En suite du grave débat provoqué par la discussion du Message, sur la proposition du gouvernement, une Commission de trente membres avait été nommée dans les bureaux à l’effet de présenter à l’Assemblée un projet de loi pour régler les attributions des pouvoirs publics et les conditions de la responsabilité ministérielle ; sa grande majorité était monarchiste, c’était dire que la victoire de M. Thiers était plus qu’incertaine : c’était le chef du pouvoir exécutif lui-même qui était directement menacé et des inquiétudes en naquirent pour la République. Il n’en fallut pas davantage pour stimuler l’ardeur des républicains les plus timorés, les plus modérés ; le mouvement dissolutionniste auquel M. Gambetta, par sa campagne oratoire, venait de donner un vif élan, prit une recrudescence extraordinaire. Et les diverses fractions de la Gauche entrèrent en campagne résolument. L’Extrême-Gauche et la Gauche manifestèrent avec une grande ardeur leur adhésion au mouvement ; ce fut le journal Le Siècle, bien modéré, dont le directeur, M. Leblond, député de la Marne était en relations fréquentes avec M. Thiers, qui entreprit l’organisation d’un pétitionnement général ; la formule qu’il avait trouvée fut adoptée par toute la presse républicaine ; elle était brève mais d’une clarté saisissante : « Les citoyens soussignés prient l’Assemblée nationale de vouloir bien prononcer sa dissolution ».

Les pétitions circulèrent dans tout le pays et revinrent couvertes de milliers et de milliers de signatures.

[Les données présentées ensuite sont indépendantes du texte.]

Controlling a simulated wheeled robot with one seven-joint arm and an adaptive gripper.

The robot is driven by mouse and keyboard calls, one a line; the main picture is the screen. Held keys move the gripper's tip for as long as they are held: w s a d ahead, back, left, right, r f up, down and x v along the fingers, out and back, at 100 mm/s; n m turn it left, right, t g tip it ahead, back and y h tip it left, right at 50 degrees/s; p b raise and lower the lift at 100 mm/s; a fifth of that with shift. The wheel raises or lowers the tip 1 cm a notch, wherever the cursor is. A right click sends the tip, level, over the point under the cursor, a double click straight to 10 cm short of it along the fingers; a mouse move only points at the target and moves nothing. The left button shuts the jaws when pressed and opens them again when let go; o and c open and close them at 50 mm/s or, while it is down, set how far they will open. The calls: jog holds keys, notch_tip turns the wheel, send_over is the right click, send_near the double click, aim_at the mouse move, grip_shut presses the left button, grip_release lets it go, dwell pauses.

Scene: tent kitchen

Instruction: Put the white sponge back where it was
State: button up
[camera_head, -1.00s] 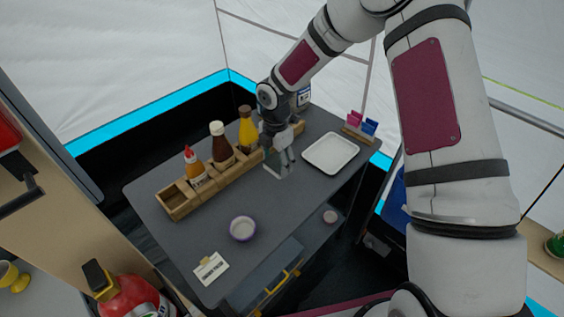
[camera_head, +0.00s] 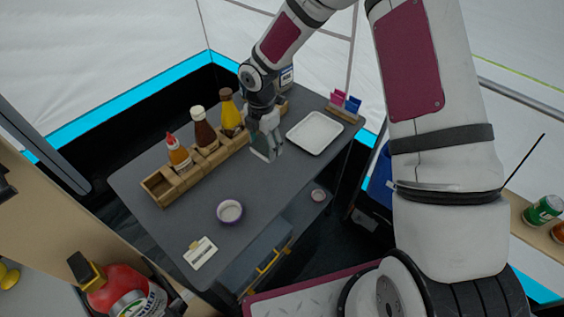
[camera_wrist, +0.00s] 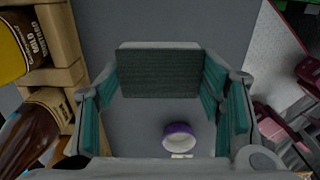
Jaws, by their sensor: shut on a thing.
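My gripper (camera_head: 266,138) is over the grey table, just in front of the wooden bottle rack and left of the white tray. In the wrist view its teal-padded fingers stand at either side of a flat block with a pale edge and a dark, rough face, which appears to be the white sponge (camera_wrist: 160,73). The block spans between the fingers. In the head view it is partly hidden by the fingers, and I cannot tell whether it touches the table. No other sponge shows.
The wooden rack (camera_head: 172,184) holds several sauce bottles along the table's back left. A white tray (camera_head: 315,133) lies to the right, with a small packet holder (camera_head: 345,107) behind it. A purple-rimmed bowl (camera_head: 230,211) and a label card (camera_head: 200,253) are in front. The table between rack and bowl is clear.

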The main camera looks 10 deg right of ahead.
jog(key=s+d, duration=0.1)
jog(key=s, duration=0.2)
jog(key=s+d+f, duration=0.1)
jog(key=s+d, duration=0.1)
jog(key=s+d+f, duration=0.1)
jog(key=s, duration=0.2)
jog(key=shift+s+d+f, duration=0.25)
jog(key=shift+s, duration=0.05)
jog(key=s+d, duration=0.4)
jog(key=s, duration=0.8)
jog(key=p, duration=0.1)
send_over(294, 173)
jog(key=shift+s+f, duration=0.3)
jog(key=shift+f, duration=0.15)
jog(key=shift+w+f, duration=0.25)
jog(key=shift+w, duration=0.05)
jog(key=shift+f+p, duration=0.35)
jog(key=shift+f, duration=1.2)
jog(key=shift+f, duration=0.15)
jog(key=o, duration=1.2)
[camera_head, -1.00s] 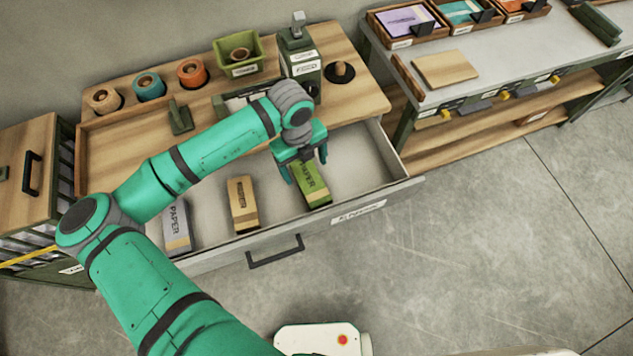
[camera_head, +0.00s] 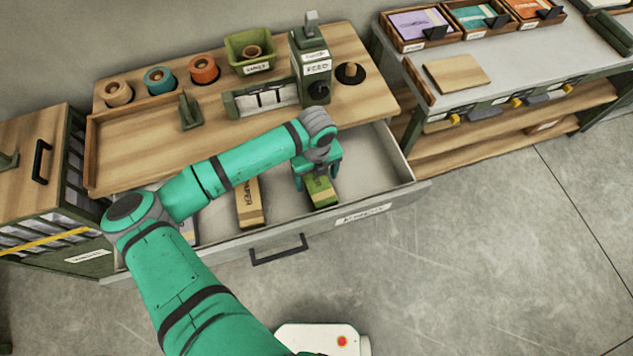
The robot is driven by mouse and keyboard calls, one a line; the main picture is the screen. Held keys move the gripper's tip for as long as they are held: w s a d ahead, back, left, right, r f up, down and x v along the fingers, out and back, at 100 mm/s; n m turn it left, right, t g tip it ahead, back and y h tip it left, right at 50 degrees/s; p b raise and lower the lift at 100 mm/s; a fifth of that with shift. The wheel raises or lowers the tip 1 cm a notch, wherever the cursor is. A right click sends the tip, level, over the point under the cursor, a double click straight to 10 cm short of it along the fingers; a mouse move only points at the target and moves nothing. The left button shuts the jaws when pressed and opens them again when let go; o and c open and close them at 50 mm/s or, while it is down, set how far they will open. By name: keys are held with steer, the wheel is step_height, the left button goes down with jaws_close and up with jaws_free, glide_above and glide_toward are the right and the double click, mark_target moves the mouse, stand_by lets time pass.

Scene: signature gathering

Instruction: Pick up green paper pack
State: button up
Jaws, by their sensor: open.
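The green paper pack (camera_head: 322,194) lies in the open drawer (camera_head: 378,180), right of the tan pack. My gripper (camera_head: 318,184) points down over the pack's far part, with its fingers on either side of it. The near end of the pack shows in front of the gripper; its far part is hidden by the gripper. I cannot tell whether the fingers touch the pack.
A tan paper pack (camera_head: 249,208) lies left of the green one. A grey pack (camera_head: 189,230) is mostly hidden behind my arm. The drawer front with its black handle (camera_head: 278,250) bounds the near side. A feed device (camera_head: 312,72) stands on the worktop behind.

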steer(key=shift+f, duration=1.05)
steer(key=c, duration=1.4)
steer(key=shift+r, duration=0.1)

Les Droites comprirent le danger et résolurent de frapper un grand coup. Un des leurs, M. Lambert de Sainte-Croix, demanda la mise à l’ordre du jour de ces pétitions et elle fut fixée au 14 décembre. Ce fut M. Gambetta qui ouvrit le feu et prononça un grand discours à tout instant interrompu de la façon la plus violente et peu protégé, parfois même admonesté par le président Grévy, qui se montra d’une partialité dont la Gauche marqua un vif étonnement, M. Gambetta conclut en les termes suivants : « Sachez-le, le suffrage universel saura bien reconnaître les siens, et choisir entre ceux qui auront retardé et ceux qui auront préparé le triomphe définitif de la République. »

On attendait avec une certaine impatience, avec une certaine anxiété, le discours de M. Dufaure ; il devait donner l’avis du gouvernement, c’est-à-dire révéler la pensée de M. Thiers. Or, l’initiative du directeur du Siècle permettait de supposer qu’il ne voyait pas d’un œil défavorable le mouvement pétitionnaire. Ce fut une douloureuse déception ; une fois de plus le pouvoir exécutif « lâchait » le parti républicain pour capituler devant les Droites conservatrices.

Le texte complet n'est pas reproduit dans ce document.